O Varsul, com aproximadamente 288 entrevistas registradas, também não apresentou um número relevante de predicados de espécie para a pesquisa. Nesse corpus, apenas 20 sentenças foram selecionadas. Esse resultado mostra o que já apontamos: predicados de espécie são pouquíssimo utilizados na fala espontânea do PB, se levarmos em consideração esses corpora.

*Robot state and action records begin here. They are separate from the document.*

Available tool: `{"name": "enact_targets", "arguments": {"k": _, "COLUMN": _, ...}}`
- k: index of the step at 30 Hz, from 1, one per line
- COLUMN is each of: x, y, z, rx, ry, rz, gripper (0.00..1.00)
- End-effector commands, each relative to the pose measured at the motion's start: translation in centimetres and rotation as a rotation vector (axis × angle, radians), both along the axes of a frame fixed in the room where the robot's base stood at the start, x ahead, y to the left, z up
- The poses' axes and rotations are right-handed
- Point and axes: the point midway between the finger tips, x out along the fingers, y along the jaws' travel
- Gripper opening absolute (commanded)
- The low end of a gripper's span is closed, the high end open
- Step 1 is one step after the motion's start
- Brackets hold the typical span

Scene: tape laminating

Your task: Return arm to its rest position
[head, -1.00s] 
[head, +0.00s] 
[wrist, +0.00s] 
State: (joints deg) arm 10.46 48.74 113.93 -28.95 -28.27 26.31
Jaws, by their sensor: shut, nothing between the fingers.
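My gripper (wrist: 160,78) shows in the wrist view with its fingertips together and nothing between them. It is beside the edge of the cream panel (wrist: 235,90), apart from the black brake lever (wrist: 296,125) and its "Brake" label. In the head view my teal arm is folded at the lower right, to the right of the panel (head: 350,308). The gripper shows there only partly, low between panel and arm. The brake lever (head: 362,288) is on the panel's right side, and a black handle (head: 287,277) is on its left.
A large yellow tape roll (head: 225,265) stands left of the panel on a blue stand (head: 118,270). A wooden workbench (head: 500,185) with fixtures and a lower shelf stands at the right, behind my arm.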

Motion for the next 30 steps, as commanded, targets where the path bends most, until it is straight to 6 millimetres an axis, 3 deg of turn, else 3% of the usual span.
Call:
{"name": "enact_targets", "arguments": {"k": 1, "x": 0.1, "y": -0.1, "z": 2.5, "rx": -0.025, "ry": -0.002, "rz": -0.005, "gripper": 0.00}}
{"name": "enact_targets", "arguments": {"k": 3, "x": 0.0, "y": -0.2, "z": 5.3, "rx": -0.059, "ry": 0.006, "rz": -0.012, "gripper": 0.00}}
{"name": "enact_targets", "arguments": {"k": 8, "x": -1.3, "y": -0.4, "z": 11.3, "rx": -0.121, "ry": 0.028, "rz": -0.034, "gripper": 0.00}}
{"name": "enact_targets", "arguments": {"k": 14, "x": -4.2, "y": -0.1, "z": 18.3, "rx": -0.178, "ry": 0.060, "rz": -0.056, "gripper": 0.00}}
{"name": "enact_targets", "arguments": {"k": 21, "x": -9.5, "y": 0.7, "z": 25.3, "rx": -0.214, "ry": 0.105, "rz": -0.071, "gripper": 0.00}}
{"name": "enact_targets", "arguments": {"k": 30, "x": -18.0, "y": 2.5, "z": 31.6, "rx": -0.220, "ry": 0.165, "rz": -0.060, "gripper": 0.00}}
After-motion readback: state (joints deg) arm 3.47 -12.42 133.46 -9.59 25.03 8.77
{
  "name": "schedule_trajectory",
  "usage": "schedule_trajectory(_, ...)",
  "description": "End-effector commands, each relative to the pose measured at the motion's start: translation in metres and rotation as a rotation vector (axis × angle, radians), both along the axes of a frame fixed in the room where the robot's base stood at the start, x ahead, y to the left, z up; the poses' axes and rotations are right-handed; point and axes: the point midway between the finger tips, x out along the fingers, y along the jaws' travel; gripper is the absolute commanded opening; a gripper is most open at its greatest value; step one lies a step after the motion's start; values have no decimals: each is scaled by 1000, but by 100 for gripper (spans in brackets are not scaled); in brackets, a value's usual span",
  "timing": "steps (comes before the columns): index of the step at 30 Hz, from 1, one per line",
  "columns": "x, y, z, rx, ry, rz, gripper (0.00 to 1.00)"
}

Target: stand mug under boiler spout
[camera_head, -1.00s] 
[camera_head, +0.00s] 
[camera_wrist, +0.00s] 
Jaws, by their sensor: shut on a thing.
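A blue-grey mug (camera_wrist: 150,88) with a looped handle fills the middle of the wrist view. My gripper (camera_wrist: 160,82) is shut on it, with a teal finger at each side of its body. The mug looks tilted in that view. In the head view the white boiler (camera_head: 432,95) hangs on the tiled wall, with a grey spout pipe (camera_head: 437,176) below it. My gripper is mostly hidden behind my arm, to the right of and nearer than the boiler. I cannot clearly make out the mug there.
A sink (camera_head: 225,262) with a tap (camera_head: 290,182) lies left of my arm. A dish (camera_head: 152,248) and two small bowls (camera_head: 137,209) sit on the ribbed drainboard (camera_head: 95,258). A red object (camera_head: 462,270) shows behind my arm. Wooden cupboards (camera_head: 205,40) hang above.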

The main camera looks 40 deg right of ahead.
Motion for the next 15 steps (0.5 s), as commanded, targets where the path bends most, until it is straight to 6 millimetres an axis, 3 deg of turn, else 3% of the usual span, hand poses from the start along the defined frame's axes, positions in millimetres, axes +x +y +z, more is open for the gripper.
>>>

Há um grande número de ocorrências do verbo 'acabar', mas poucas delas como sinônimo de 'extinguir' (18 no total); dessas houve uma única ocorrência com o sintagma singular nu, exemplo em (17), as demais foram todas com plural nu. Mesmo assim, esse é sem dúvida um dado importante, já que encontramos uma ocorrência de SNu com um predicado de espécie em fala espontânea. Essa ocorrência já é suficiente para descartamos que tal combinação é agramatical, se entendermos que supostamente os falantes não produzem espontaneamente sentenças agramaticais. Nesse sentido, esse dado questiona uma leitura forte da teoria apresentada por Müller, já que ela prevê que esse dado não deveria ocorrer. Assim, encontrá-lo é um argumento a favor da hipótese de que o SNu pode denotar espécie:

(17) Agricultura vai acabar em dois anos. (0001: SL 0353)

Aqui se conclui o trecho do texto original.